*What you have to do*
Tell how many lines contain the word "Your". Reply with the number only.

*Supplied entries*
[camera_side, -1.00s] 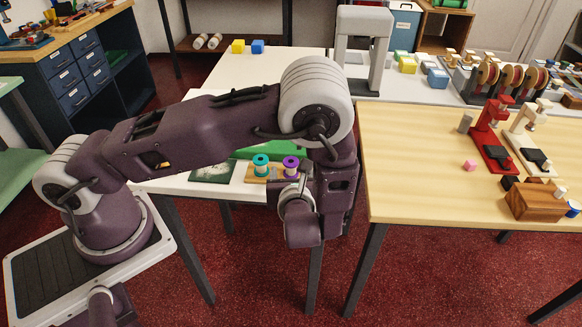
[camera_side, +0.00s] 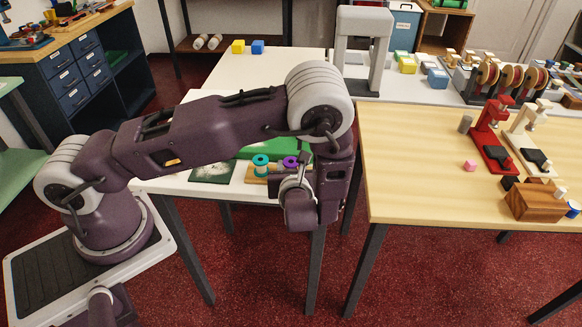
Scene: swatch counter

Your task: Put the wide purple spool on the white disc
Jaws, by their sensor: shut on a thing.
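The purple spool (camera_side: 290,162) is at the right end of a small wooden board on the white table, partly covered by my wrist. My gripper (camera_side: 304,166) is at its right side and shut on it; the fingertips are mostly hidden behind my wrist. Whether the spool touches the board cannot be told.
A teal spool (camera_side: 260,163) stands on the wooden board (camera_side: 257,180) just left of the purple one. A grey frame (camera_side: 346,50) stands farther back. The light wooden table (camera_side: 420,180) is to the right.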

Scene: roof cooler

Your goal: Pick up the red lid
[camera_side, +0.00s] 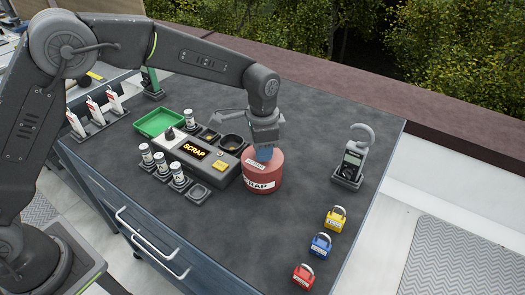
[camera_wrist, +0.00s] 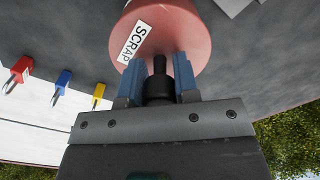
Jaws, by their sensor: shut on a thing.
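The red lid (camera_side: 264,162) sits on top of a red tub (camera_side: 262,184) labelled SCRAP, on the dark worktop. In the wrist view the red lid (camera_wrist: 185,30) fills the top middle, with a SCRAP label on it. A black knob (camera_wrist: 159,85) stands out from the lid. My gripper (camera_side: 264,150) is above the lid, its blue fingers pointing down. In the wrist view my gripper (camera_wrist: 158,82) has a finger on each side of the knob and is shut on it. I cannot tell whether the lid is lifted off the tub.
A black console (camera_side: 200,153) with a SCRAP display stands left of the tub, close by. A meter on a stand (camera_side: 350,165) and yellow, blue and red padlocks (camera_side: 320,246) are at right.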

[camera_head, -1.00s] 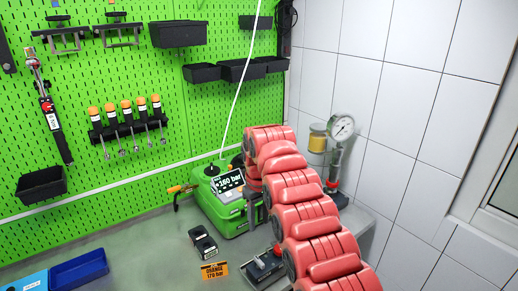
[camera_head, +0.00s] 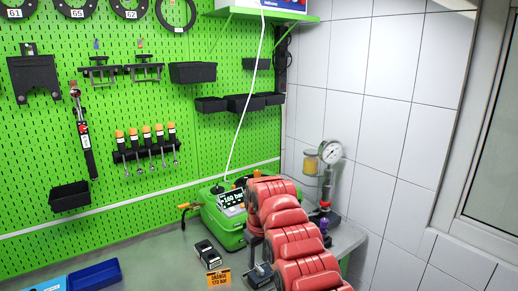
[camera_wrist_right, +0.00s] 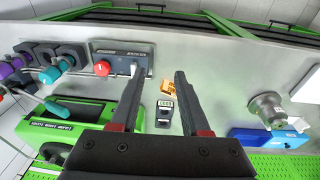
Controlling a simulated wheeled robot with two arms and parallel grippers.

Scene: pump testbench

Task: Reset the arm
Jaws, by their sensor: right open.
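My right arm, with its red segments, rises from the bottom of the head view and ends beside the green pump unit (camera_head: 222,232). Its gripper is mostly hidden there behind the arm. In the right wrist view my right gripper (camera_wrist_right: 158,72) is open, its two dark fingers apart with nothing held between them. Below the fingers, a small black box (camera_wrist_right: 163,112) and an orange sign (camera_wrist_right: 171,87) rest on the bench. The green pump unit (camera_wrist_right: 62,132) is at the left of that view. My left gripper is in neither view.
A grey control box with a red button (camera_wrist_right: 102,68) stands close to the fingers. A pressure gauge (camera_head: 331,152) is at the tiled wall. A blue tray (camera_head: 95,275) lies at the bench's left. Bare bench (camera_head: 150,255) lies between tray and black box (camera_head: 211,254).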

*Expected answer*
2